DO THIS: Repeat each line of the material below exactly as it appears, minus any pictures.

PROVIDED MATERIAL:
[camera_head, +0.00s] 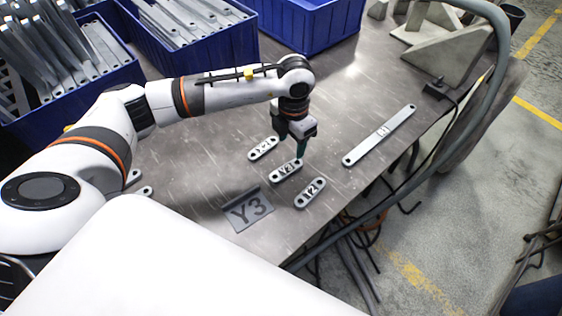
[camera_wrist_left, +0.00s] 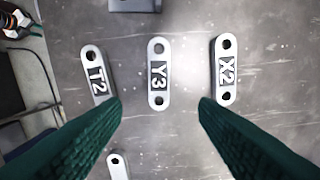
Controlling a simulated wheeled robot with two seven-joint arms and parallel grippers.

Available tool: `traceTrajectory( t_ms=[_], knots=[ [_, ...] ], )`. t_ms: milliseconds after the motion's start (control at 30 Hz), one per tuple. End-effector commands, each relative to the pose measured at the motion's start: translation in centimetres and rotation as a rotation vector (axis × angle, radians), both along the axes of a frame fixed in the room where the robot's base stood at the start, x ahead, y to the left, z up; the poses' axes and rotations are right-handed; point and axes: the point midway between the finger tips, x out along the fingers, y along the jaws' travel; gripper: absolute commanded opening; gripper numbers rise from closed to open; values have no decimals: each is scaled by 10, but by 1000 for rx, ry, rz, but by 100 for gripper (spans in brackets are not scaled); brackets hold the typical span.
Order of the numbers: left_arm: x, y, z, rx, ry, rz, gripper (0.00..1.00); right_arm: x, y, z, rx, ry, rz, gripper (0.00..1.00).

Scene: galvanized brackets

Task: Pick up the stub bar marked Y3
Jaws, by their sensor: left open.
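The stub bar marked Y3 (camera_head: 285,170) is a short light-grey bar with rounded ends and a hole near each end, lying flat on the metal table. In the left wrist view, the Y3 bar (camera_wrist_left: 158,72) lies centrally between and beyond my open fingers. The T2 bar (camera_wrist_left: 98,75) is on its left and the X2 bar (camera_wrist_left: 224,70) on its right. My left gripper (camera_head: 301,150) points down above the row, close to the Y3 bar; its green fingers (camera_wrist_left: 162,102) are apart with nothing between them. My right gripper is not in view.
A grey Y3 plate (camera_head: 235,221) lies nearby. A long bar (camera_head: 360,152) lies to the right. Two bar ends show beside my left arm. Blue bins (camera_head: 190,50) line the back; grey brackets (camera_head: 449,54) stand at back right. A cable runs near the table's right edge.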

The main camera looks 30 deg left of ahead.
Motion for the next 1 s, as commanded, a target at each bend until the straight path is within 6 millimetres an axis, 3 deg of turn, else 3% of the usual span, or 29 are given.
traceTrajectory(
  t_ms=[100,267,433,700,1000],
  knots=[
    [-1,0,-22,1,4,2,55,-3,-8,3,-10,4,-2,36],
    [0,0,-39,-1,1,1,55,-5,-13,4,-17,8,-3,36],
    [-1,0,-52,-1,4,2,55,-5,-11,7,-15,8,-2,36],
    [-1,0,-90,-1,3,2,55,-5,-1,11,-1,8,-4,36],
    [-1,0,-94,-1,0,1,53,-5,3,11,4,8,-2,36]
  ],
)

ANSWER TO THIS TASK:
[camera_head, +0.00s] 
[camera_wrist_left, +0.00s] 
Controlling a simulated wheeled robot with two seven-joint arms and parallel grippers.

Available tool: `traceTrajectory( t_ms=[_], knots=[ [_, ...] ], )`. t_ms: milliseconds after the motion's start (control at 30 Hz), one per tuple. End-effector commands, each relative to the pose measured at the motion's start: translation in centimetres and rotation as a rotation vector (axis × angle, radians), both along the axes of a frame fixed in the room where the robot's base stood at the start, x ahead, y to the left, z up; the poses' axes and rotations are right-handed; point and axes: the point midway between the finger tips, x out along the fingers, y along the jaws' travel; gripper: absolute commanded opening; gripper numbers rise from closed to open; values have no decimals: each is scaled by 10, but by 1000 for rx, ry, rz, but by 100 for gripper (spans in brackets are not scaled); brackets hold the typical span.
Order of the numbers: left_arm: x, y, z, rx, ry, rz, gripper (0.00..1.00); right_arm: x, y, z, rx, ry, rz, gripper (0.00..1.00).

Scene: galvanized brackets

Task: Pick up the stub bar marked Y3
Jaws, by their sensor: left open.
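The stub bar marked Y3 (camera_head: 285,170) is a short light-grey bar with rounded ends and a hole near each end, lying flat on the metal table. In the left wrist view, the Y3 bar (camera_wrist_left: 158,72) lies centrally between and beyond my open fingers. The T2 bar (camera_wrist_left: 98,75) is on its left and the X2 bar (camera_wrist_left: 224,70) on its right. My left gripper (camera_head: 301,150) points down above the row, close to the Y3 bar; its green fingers (camera_wrist_left: 162,102) are apart with nothing between them. My right gripper is not in view.
A grey Y3 plate (camera_head: 235,221) lies nearby. A long bar (camera_head: 360,152) lies to the right. Two bar ends show beside my left arm. Blue bins (camera_head: 190,50) line the back; grey brackets (camera_head: 449,54) stand at back right. A cable runs near the table's right edge.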

The main camera looks 30 deg left of ahead.
Motion for the next 1 s, as commanded, a target at each bend until the straight path is within 6 millimetres an axis, 3 deg of turn, else 3% of the usual span, or 29 are given.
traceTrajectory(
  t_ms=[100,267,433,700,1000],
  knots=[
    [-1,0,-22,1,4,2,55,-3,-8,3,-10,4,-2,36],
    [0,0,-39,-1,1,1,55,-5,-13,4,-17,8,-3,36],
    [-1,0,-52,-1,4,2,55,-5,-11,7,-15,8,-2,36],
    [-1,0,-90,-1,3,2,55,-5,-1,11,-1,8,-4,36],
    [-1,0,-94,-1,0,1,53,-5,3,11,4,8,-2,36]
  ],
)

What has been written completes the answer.